Entgegen den Ausführungen der Rechtsrüge bestehen daher keine rechtlichen Bedenken dagegen, daß dem Angeklagten diesbezüglich nur versuchter Betrug (I 2), und vollendeter Raub (II), letzterer statt etwa nur Nötigung, zur Last gelegt wurde.

So gesehen kann die Beschwerde, soweit sie als Tatsachenrüge zu erkennen ist (Z 10 a), aber auch auf keinerlei aktenkundige Beweisergebnisse Bezug nehmen, die nach den Denkgesetzen oder allgemeinen Erfahrungswerten erhebliche Zweifel an der Richtigkeit der im Wahrspruch der Geschwornen festgestellten entscheidenden Tatsachen erwecken könnten.
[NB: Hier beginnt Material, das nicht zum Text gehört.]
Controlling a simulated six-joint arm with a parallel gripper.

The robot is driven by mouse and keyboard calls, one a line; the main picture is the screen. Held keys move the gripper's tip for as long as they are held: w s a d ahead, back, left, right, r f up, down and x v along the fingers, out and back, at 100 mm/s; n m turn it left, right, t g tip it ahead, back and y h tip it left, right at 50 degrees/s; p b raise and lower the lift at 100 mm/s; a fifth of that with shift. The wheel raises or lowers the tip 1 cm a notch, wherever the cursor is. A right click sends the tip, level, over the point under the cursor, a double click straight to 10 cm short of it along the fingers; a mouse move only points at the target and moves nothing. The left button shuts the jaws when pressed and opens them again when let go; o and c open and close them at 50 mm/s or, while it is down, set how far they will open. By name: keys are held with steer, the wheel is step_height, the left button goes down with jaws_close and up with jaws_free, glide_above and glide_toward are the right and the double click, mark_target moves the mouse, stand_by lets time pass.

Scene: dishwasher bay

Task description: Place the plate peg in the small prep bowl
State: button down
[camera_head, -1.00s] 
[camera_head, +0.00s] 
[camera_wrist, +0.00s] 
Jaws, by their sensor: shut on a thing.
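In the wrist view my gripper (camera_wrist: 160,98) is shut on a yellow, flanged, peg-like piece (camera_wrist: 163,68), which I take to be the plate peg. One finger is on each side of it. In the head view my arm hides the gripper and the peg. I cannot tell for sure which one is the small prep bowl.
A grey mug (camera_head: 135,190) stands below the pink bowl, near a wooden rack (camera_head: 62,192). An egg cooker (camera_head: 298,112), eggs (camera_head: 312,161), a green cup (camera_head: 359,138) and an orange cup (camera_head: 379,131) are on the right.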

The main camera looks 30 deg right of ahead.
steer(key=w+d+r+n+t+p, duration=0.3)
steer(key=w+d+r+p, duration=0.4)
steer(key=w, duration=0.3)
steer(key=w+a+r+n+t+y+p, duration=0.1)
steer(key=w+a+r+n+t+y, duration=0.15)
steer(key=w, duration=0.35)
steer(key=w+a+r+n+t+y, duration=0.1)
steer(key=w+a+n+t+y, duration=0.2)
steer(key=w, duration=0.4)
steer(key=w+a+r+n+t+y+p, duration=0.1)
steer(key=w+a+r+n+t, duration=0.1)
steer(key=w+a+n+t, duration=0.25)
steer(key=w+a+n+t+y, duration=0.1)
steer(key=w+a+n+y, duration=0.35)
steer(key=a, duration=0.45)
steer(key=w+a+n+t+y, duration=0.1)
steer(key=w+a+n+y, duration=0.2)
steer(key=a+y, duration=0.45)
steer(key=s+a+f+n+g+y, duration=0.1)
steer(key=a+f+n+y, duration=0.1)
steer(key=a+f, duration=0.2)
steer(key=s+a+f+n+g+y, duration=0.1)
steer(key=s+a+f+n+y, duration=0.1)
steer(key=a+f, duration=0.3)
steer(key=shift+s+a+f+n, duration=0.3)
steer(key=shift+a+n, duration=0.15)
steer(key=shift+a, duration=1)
Soweit der Beschwerdeführer eine Unrichtigkeit (Z 8) der zur Hauptfrage 1 erteilten Rechtsbelehrung in der unterlassenen Aufklärung, "aus welchen Gründen in diesem Faktum trotz Auszahlung des Darlehensbetrages nur Versuch angeklagt ist", erblickt, verkennt er die an eine ordnungsgemäße Instruktion geknüpften gesetzlichen Voraussetzungen, denen eine Verpflichtung zur Auseinandersetzung mit mutmaßlichen Erwägungen der Anklagebehörde bei der Einbringung der Anklageschrift nicht zu entnehmen ist (vgl. insbesondere § 321 Abs 2 StPO).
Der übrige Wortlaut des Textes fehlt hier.